Chappell, of the Deerstalkers’ Association, says non-lead projectiles are sometimes inadequate, adding: “You could end up with having wounded animals instead of dead animals.”
However, Roberts says DOC’s hunting guidelines include a “deliberate tactic of overkill”, with two or more rounds used per animal. “No animals are left behind injured. DOC uses a ‘fly back’ procedure to check all animals are dead before moving to the next group, location or catchment.”
“It affects everyone in the hunting industry, whether you’re a DOC worker or whether you’re a guide or a recreational hunter – I think we all knew someone.” – John Royle
Hunting guide Royle says tahr need to be controlled but the animals need to be managed wisely by DOC. “I think they need to do a lot more survey work and work out what the actual numbers are.” He also calls for greater access for hunters to public conservation land, in an effort to control tahr. “If you’re denying hunters access to certain areas, the numbers will build up”.

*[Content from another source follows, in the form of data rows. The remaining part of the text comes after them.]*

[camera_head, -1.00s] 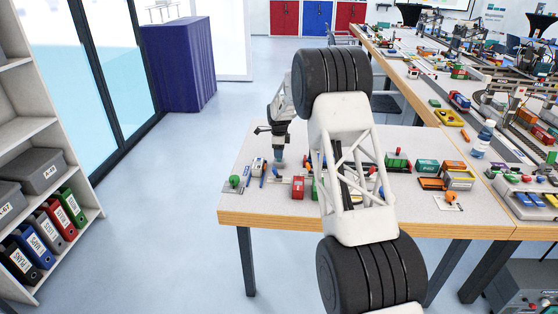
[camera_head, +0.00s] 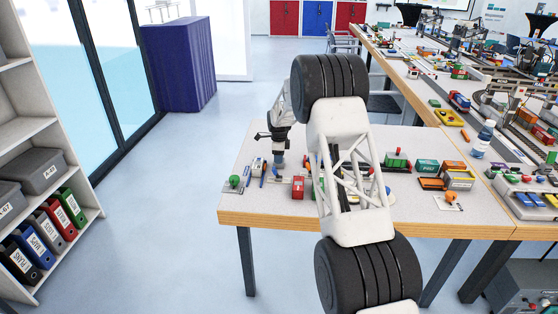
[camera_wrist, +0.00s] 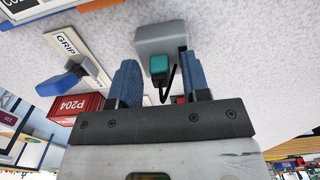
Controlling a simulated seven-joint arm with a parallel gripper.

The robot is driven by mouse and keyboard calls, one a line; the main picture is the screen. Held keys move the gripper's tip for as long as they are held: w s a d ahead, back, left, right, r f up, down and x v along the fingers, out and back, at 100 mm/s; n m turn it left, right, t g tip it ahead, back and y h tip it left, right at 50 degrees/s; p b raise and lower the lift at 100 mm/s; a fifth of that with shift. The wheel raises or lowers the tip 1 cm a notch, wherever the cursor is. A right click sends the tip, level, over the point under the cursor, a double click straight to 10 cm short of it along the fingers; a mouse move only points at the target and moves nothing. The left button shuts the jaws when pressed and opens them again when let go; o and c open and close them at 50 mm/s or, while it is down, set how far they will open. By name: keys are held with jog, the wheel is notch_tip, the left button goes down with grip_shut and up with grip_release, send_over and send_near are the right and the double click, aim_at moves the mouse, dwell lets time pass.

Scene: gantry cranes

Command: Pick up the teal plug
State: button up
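The teal plug (camera_wrist: 159,63) shows in the wrist view at the front of a grey box (camera_wrist: 158,40), with a black cable curving down from it. My gripper (camera_wrist: 157,72) is open, its two blue fingers on either side of the plug with gaps between. Whether the fingers are level with the plug in height I cannot tell. In the head view my gripper (camera_head: 278,162) points down close to the left part of the table (camera_head: 245,203). The plug cannot be made out there.
A blue-handled piece (camera_wrist: 62,82) with a GRIP label and a red P204 container (camera_wrist: 75,106) lie left of the gripper in the wrist view. In the head view, a red block (camera_head: 298,187) and several small models stand nearby.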

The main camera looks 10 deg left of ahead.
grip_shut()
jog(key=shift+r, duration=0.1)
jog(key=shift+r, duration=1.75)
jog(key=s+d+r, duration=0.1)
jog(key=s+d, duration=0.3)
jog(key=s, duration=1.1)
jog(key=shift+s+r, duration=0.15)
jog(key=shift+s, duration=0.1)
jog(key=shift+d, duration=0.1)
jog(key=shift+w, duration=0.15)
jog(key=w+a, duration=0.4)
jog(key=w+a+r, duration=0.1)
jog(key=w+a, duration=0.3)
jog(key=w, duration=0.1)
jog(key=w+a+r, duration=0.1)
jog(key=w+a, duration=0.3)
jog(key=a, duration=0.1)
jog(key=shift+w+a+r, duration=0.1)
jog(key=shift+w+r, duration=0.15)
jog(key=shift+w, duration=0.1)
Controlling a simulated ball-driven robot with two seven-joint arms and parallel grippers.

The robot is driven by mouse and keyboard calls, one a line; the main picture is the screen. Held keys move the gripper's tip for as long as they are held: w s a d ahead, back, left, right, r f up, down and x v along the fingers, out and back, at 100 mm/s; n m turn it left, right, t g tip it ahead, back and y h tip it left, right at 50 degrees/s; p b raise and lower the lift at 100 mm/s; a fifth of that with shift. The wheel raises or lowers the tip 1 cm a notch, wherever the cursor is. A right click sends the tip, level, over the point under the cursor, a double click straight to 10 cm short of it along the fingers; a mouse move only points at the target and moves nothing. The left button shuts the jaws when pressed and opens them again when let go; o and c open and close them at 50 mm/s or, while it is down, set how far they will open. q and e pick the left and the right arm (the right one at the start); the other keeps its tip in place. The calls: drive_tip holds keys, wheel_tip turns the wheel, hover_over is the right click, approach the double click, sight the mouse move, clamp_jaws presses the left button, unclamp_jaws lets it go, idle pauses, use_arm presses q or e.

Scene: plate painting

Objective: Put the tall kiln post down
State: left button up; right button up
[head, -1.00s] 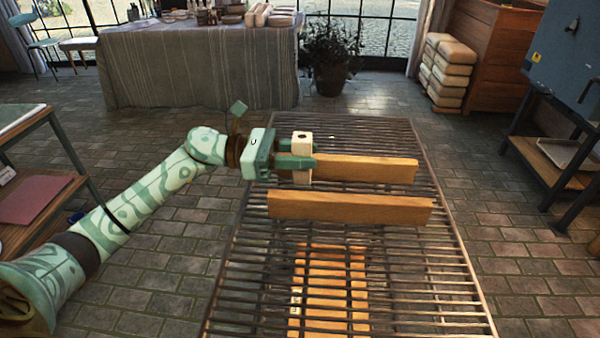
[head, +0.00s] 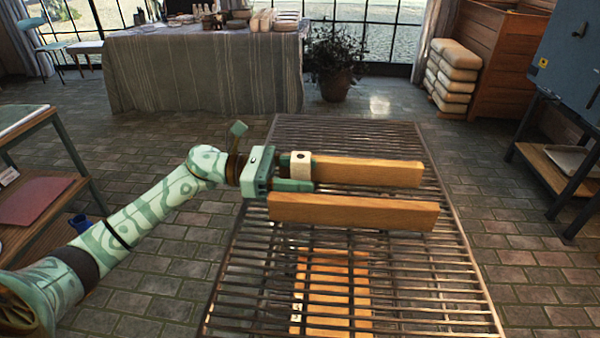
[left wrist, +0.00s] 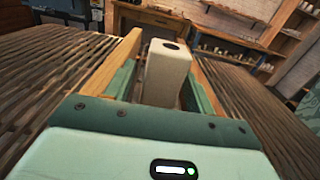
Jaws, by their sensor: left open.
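The tall kiln post (head: 300,163) is a cream block with a dark hole in its top. It stands upright at the left end of the gap between two wooden bars on the slatted rack; its foot is hidden. It also shows in the left wrist view (left wrist: 166,78). My left gripper (head: 304,173) is open, with one green finger on each side of the post. Whether either finger touches it I cannot tell. My right gripper is out of view.
The rear wooden bar (head: 375,173) and front wooden bar (head: 355,212) lie close beside the post and fingers. The slatted rack (head: 440,285) is bare around them. A draped table (head: 200,75) and stacked sacks (head: 453,75) stand farther back.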

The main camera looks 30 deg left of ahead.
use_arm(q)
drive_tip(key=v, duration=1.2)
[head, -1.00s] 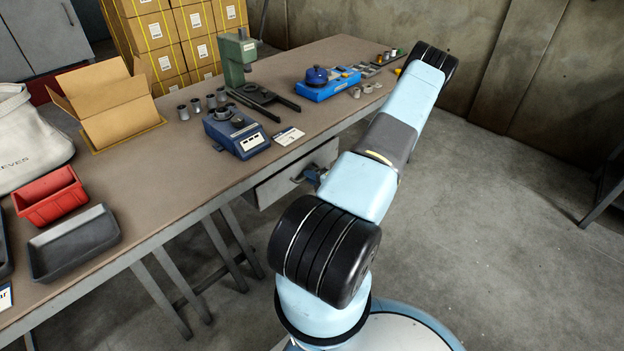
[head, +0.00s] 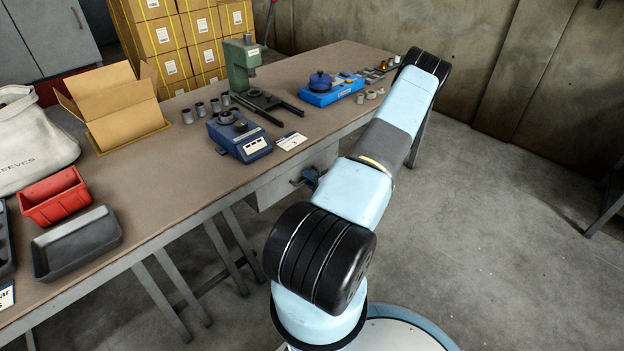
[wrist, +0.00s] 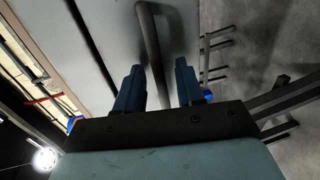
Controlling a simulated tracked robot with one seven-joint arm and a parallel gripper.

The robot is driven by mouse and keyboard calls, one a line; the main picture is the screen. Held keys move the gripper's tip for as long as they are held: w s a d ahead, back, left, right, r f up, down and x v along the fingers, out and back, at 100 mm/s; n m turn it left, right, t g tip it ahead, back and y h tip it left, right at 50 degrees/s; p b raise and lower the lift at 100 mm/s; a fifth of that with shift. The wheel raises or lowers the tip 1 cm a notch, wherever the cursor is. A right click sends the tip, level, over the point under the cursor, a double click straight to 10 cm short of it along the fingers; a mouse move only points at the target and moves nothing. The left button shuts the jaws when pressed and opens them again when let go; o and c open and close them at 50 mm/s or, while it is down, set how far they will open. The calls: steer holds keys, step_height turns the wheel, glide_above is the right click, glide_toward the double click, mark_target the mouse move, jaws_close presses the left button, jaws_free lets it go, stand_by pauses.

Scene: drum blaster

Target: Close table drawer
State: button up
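The grey table drawer (head: 268,190) is under the front edge of the worktable (head: 190,170). Its front looks flush or nearly flush with the table frame, and my arm hides its right part. My gripper (head: 309,178) is at the drawer front, mostly hidden behind my arm in the head view. In the wrist view my gripper (wrist: 157,72) has its two blue fingers apart. The grey bar handle (wrist: 149,35) on the drawer front (wrist: 100,45) runs down between the fingers. I cannot tell whether a finger touches it.
On the tabletop are a blue device (head: 240,138), a green press (head: 243,68), a cardboard box (head: 112,108), a red bin (head: 55,195) and a grey tray (head: 78,243). Table legs (head: 160,295) stand below.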

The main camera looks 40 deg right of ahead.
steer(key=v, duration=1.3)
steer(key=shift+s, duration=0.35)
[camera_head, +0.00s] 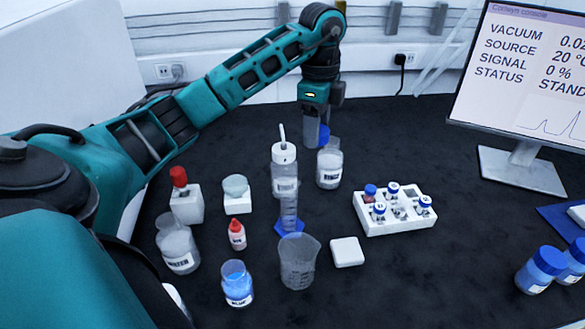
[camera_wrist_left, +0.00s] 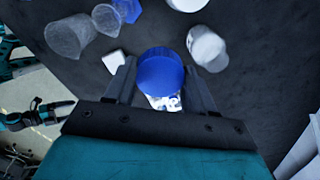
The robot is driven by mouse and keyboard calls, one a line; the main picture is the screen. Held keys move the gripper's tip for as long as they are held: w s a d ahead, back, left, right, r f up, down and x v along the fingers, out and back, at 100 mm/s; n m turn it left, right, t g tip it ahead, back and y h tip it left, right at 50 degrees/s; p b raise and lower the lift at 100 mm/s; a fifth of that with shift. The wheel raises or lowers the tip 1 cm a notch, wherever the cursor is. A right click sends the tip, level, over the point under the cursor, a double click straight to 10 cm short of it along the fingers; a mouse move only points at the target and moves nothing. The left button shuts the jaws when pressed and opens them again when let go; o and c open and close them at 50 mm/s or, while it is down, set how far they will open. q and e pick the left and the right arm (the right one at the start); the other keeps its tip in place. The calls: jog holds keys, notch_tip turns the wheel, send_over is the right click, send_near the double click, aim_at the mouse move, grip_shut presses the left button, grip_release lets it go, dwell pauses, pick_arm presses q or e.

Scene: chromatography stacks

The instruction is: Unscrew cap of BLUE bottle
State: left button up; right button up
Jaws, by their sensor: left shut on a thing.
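My left gripper (camera_head: 321,128) is shut on a blue screw cap (camera_head: 324,136), held in the air near the back of the table. In the left wrist view the cap (camera_wrist_left: 160,72) fills the space between the fingers. The bottle labelled BLUE (camera_head: 238,287) stands upright at the front with blue liquid in it and no cap visible on its neck. A clear labelled bottle (camera_head: 329,170) stands just below the gripper in the head view; in the wrist view it is beside the cap, apart from it. A dark gripper (camera_wrist_left: 40,116), likely my right one, shows small at the wrist view's left.
Near the BLUE bottle are a beaker (camera_head: 298,262), a WATER bottle (camera_head: 179,250), a red-tipped dropper bottle (camera_head: 237,236) and a graduated cylinder (camera_head: 288,215). A white vial rack (camera_head: 392,226) is right of centre. Blue-capped bottles (camera_head: 541,270) stand far right.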

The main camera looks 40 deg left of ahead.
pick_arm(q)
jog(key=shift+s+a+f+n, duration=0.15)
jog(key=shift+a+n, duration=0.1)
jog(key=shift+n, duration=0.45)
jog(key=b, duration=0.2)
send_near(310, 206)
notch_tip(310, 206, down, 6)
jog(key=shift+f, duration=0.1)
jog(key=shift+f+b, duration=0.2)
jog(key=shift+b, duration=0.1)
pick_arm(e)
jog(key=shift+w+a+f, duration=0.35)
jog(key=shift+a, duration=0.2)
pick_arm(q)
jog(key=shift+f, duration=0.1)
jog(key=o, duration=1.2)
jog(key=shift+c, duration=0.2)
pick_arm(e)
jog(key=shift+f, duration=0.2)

It can be a lucrative business. The average figure for a tahr hunt is about $14,500, Royle says. But some overseas hunters pay a lot more – say, $US8000 ($12,200) for a trophy animal, plus $US8000 for helicopter time.
Royle, an ex-DOC worker, knew Hondelink and Wallis, who died in the Wanaka crash. “It affects everyone in the hunting industry, whether you’re a DOC worker or whether you’re a guide or a recreational hunter – I think we all knew someone.”
Chappell, of the Deerstalkers’ Association, says members of his group’s local branches personally knew the men who died. “It was a tragedy.”
DOC boss Roberts says there’s no set time for the culling work to re-commence, but it’s unlikely to happen this year.
“While the accident occurred while the crew were heading to the site, rather than actively undertaking tahr control, we will still be reviewing procedures. Once this review is complete we will continue control work to reduce the tahr population in line with DOC’s tahr control operational plan. This may be subject to changes as a result of the review.”